■ **What is needed**
Go through the data below. Pull out every line that has the word "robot".

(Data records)
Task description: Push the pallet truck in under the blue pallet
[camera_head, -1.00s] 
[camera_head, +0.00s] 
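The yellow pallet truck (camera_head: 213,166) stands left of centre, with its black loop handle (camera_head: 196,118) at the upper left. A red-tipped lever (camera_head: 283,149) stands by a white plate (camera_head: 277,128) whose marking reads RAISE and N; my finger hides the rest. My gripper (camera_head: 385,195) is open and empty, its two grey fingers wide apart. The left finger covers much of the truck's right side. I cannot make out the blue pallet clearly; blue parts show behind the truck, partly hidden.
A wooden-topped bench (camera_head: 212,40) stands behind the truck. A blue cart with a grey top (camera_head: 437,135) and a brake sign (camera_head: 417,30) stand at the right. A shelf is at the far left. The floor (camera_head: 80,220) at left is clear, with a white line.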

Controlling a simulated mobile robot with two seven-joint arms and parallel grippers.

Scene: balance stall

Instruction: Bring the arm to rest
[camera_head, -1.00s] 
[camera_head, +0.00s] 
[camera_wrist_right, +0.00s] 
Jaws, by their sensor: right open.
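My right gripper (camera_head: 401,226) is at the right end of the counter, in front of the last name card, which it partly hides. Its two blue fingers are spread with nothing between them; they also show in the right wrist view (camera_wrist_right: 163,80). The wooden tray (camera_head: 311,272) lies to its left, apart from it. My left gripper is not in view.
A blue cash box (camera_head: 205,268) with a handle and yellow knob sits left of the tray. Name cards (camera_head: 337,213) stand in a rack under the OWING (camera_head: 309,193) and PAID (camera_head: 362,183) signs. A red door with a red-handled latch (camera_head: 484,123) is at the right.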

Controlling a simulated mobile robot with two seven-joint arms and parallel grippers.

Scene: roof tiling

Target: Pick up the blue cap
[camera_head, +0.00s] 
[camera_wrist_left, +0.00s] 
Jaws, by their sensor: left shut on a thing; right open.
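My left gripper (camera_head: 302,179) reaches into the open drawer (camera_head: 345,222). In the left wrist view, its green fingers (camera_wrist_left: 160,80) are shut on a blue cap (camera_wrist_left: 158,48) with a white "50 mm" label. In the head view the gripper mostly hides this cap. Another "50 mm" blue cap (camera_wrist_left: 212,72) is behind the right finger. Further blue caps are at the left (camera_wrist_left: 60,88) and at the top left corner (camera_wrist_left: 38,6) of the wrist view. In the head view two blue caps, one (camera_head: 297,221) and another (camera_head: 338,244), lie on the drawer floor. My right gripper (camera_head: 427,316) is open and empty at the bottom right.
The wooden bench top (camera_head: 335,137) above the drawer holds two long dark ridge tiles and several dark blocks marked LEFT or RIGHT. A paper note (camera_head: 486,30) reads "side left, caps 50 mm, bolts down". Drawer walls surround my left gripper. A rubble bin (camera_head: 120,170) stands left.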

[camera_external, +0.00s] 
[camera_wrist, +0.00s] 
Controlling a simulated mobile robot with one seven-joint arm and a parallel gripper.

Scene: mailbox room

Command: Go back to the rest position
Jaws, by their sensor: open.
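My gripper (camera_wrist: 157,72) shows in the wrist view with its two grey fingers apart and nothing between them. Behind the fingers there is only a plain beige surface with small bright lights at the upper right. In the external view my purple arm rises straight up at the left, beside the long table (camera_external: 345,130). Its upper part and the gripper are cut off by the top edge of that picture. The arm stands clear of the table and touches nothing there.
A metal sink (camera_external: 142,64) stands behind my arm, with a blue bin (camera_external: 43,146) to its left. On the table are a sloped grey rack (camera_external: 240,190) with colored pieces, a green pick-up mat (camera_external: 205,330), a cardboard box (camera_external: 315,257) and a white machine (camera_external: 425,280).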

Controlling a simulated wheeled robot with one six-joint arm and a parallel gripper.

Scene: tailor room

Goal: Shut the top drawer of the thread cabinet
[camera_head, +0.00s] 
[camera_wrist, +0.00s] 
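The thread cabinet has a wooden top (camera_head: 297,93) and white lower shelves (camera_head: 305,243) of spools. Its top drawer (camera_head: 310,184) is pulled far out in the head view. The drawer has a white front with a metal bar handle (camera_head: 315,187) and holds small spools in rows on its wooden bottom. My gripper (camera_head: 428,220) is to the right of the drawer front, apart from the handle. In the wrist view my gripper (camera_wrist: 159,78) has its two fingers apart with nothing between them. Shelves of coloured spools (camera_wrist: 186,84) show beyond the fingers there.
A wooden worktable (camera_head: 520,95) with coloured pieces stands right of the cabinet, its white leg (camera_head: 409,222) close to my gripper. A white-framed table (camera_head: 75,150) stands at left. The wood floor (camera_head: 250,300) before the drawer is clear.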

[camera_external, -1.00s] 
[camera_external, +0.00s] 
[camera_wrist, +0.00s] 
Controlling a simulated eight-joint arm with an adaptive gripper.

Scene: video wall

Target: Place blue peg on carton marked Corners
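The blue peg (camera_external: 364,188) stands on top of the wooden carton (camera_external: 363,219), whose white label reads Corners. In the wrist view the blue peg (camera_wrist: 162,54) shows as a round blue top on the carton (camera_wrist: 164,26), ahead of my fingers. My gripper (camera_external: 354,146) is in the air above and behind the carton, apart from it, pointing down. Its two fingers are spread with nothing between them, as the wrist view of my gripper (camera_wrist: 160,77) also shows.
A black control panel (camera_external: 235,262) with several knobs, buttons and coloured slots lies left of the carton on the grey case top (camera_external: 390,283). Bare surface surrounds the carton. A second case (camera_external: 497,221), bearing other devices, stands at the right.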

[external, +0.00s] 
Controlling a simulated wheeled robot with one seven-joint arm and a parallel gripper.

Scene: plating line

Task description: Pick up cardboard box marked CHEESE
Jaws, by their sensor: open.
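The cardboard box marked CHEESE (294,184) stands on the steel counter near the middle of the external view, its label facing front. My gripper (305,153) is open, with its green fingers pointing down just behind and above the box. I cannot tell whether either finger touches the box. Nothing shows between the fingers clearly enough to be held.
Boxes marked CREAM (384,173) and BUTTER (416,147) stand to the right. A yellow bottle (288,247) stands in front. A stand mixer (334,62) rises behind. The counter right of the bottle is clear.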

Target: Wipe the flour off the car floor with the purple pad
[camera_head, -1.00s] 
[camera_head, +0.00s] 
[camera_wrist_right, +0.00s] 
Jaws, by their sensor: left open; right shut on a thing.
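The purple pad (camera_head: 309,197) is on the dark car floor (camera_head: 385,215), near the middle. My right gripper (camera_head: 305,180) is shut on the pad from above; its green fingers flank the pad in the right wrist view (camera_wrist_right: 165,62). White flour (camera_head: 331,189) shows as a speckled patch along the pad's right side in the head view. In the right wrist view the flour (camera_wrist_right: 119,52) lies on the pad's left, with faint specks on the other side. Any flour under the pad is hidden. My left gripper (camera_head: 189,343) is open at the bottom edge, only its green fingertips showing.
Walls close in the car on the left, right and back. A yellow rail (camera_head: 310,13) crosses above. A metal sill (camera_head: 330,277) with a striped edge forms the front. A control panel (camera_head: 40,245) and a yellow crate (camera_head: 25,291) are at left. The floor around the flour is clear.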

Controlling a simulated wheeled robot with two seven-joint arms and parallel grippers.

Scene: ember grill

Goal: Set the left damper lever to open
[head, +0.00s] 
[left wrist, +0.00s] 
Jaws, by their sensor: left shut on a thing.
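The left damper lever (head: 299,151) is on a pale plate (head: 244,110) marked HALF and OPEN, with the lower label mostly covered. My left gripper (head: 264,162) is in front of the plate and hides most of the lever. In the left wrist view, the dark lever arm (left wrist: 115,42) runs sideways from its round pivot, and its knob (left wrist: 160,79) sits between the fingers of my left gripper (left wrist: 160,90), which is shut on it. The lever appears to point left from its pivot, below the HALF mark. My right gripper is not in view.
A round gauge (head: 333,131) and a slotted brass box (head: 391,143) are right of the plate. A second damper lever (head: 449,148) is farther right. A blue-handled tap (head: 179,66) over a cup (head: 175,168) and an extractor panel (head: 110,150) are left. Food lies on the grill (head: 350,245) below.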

■ **Task answer**
Controlling a simulated mobile robot with two seven-joint arms and parallel grippers.
Controlling a simulated mobile robot with two seven-joint arms and parallel grippers.
Controlling a simulated mobile robot with one seven-joint arm and a parallel gripper.
Controlling a simulated wheeled robot with one six-joint arm and a parallel gripper.
Controlling a simulated wheeled robot with one seven-joint arm and a parallel gripper.
Controlling a simulated wheeled robot with two seven-joint arms and parallel grippers.

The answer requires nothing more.